WORK INSTRUCTIONS: Give the material once more, word for word, without any images.

DATA PROVIDED:
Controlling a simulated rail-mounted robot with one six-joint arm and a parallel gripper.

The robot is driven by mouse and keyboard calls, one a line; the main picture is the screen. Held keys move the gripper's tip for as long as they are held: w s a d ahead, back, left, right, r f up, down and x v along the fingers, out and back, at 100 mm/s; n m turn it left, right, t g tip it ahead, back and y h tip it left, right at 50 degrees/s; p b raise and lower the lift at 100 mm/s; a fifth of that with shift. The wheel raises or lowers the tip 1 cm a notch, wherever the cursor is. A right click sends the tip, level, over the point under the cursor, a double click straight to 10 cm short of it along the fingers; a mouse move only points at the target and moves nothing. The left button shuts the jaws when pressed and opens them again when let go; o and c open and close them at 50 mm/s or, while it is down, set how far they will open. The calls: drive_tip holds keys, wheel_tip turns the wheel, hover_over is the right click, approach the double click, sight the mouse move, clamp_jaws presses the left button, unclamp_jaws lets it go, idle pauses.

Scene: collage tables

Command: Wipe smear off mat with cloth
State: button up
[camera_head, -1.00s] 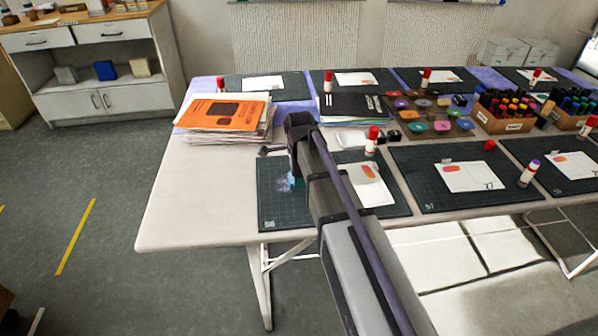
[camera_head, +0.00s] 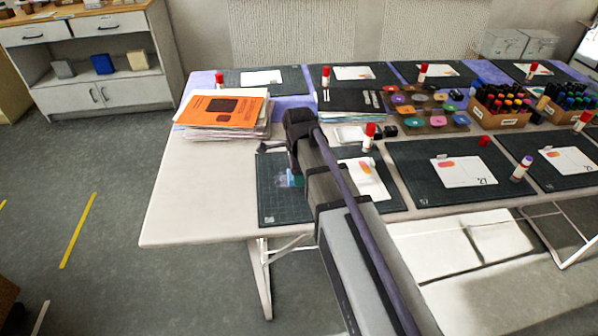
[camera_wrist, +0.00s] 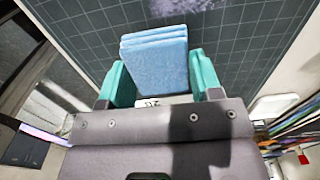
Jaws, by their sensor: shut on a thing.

RESPONSE BELOW:
Controlling a simulated rail-mounted robot with one six-joint arm and a parallel gripper.

The robot is driven by mouse and keyboard calls, one a line; the main picture is the screen. Held keys move the gripper's tip for as long as they are held: w s a d ahead, back, left, right, r f up, down and x v along the fingers, out and back, at 100 mm/s; n m turn it left, right, t g tip it ahead, back and y h tip it left, right at 50 degrees/s; p b raise and lower the lift at 100 mm/s; a fifth of that with shift. The wheel raises or lowers the tip 1 cm a notch, wherever the cursor is. A right click sends the tip, level, over the point under the cursor, a double click straight to 10 cm short of it along the fingers; a mouse move only points at the target and moves nothing. The left button shuts the jaws when pressed and opens them again when let go; o and c open and close them at 50 mm/s or, while it is down, set how far they will open. The calls: drive_tip holds keys, wheel_tip turns the wheel, hover_over is the right click, approach the double click, sight the mouse move, clamp_jaws presses the left button, unclamp_jaws lets it go, idle pauses.

Scene: collage tables

Command: Wipe smear off mat with cloth
State: button up
[camera_head, -1.00s] 
[camera_head, +0.00s] 
[camera_wrist, +0.00s] 
Jaws, by their sensor: shut on a thing.

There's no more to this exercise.